==== Dataset content ====
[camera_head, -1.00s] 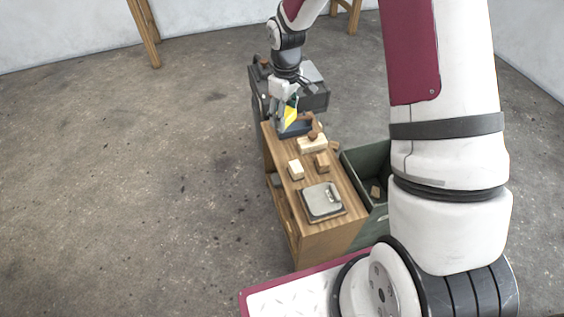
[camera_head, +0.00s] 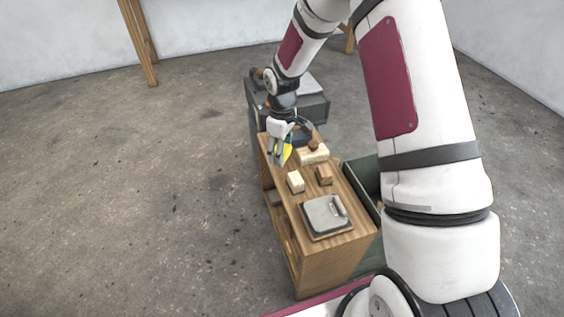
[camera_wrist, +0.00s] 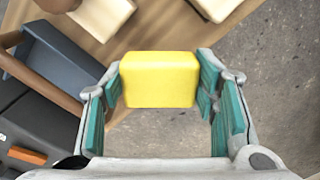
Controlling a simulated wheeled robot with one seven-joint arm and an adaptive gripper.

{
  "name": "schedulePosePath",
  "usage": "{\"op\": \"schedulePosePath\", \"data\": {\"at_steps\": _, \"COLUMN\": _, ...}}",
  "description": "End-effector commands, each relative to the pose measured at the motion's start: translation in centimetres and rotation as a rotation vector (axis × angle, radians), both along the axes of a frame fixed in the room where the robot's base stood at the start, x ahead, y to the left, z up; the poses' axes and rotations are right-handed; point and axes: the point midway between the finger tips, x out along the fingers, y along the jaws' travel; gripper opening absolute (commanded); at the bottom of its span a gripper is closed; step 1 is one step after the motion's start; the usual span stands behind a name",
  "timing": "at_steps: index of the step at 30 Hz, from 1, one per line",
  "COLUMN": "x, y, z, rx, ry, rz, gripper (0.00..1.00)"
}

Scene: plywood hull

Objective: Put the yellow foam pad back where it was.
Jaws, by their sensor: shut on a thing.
====
==== Dataset content ====
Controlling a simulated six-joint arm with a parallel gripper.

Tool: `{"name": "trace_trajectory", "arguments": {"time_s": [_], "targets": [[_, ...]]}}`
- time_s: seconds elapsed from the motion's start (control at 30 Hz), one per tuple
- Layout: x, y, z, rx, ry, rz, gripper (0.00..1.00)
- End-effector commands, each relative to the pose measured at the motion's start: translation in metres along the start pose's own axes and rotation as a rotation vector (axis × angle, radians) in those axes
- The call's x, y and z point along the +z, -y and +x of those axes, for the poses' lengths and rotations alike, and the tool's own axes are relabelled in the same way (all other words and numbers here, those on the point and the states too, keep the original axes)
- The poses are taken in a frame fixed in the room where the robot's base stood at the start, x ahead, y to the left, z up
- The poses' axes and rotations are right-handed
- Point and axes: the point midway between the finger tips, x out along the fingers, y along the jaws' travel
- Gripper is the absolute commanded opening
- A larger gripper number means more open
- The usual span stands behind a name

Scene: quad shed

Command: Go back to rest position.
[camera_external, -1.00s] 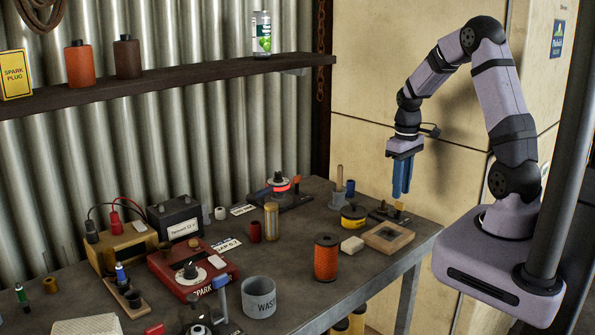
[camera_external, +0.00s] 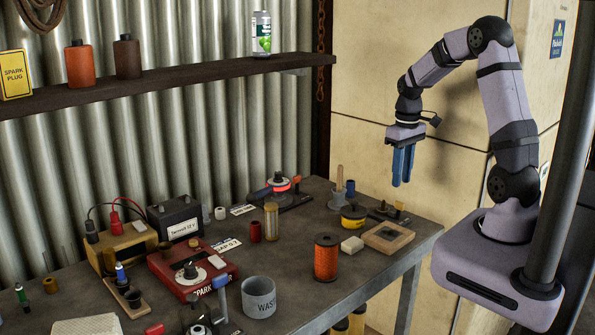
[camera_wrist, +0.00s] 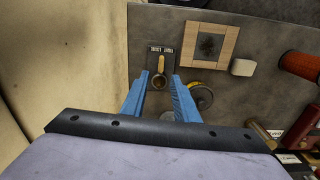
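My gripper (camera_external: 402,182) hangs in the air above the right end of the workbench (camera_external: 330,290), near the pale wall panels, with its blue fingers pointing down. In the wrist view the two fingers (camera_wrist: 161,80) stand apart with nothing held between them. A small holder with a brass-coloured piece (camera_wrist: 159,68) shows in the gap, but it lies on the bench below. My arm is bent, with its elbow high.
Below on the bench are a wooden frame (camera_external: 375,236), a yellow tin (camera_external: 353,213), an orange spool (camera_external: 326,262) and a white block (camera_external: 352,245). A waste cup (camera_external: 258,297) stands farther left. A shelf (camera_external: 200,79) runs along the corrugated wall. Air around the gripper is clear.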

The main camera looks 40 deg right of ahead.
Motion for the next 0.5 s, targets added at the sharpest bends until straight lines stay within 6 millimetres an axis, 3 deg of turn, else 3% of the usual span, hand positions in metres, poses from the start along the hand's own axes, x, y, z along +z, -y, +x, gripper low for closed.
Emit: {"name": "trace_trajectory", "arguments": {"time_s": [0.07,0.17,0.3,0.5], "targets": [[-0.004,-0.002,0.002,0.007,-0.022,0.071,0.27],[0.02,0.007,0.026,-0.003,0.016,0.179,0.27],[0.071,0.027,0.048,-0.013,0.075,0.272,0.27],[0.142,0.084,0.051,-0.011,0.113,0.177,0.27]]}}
====
==== Dataset content ====
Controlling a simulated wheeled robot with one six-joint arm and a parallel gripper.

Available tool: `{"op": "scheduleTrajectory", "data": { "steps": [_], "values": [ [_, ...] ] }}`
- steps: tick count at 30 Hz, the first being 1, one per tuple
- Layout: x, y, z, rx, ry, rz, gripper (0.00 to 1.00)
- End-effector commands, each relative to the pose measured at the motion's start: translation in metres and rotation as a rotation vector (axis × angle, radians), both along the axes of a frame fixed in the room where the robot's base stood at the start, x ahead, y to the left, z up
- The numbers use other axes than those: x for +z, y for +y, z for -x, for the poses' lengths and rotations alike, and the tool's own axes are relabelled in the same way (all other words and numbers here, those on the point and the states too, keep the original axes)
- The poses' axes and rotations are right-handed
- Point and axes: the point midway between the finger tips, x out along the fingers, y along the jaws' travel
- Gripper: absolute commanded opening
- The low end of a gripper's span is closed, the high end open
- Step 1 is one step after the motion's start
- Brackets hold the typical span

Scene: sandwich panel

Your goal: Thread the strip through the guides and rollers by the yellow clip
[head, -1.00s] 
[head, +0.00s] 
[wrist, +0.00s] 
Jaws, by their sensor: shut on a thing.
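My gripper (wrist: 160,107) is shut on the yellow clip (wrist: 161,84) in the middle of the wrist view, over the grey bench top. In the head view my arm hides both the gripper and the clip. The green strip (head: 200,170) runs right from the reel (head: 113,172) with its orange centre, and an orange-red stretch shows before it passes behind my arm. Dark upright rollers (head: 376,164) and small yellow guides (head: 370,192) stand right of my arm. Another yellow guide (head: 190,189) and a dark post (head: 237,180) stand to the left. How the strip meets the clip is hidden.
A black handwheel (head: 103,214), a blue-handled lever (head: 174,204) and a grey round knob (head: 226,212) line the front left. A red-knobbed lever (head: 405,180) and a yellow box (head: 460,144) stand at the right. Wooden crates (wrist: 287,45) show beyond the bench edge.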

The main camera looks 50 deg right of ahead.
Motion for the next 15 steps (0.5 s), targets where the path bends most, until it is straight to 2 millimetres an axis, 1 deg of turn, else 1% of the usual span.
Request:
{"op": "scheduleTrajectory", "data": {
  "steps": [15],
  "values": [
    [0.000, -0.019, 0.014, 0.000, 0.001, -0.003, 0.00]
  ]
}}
====
__Your goal__: Lines from the one with "- Layout: x, y, z, rx, ry, rz, gripper (0.00..1.00)" through the one with "[camera_external, +0.00s]" are the only ones to quote. Quote them exactly and leave out pictures.

__Exercise response__:
- Layout: x, y, z, rx, ry, rz, gripper (0.00..1.00)
- End-effector commands, each relative to the pose measured at the motion's start: translation in metres along the start pose's own axes and rotation as a rotation vector (axis × angle, radians) in those axes
- The call's x, y and z point along the +z, -y and +x of those axes, for the poses' lengths and rotations alike, and the tool's own axes are relabelled in the same way (all other words and numbers here, those on the point and the states too, keep the original axes)
- The poses are taken in a frame fixed in the room where the robot's base stood at the start, x ahead, y to the left, z up
- The poses' axes and rotations are right-handed
- Point and axes: the point midway between the finger tips, x out along the fingers, y along the jaws' travel
- Gripper is the absolute commanded opening
- A larger gripper number means more open
- The usual span stands behind a name

Scene: quad shed

Command: Go back to rest position.
[camera_external, -1.00s] 
[camera_external, +0.00s] 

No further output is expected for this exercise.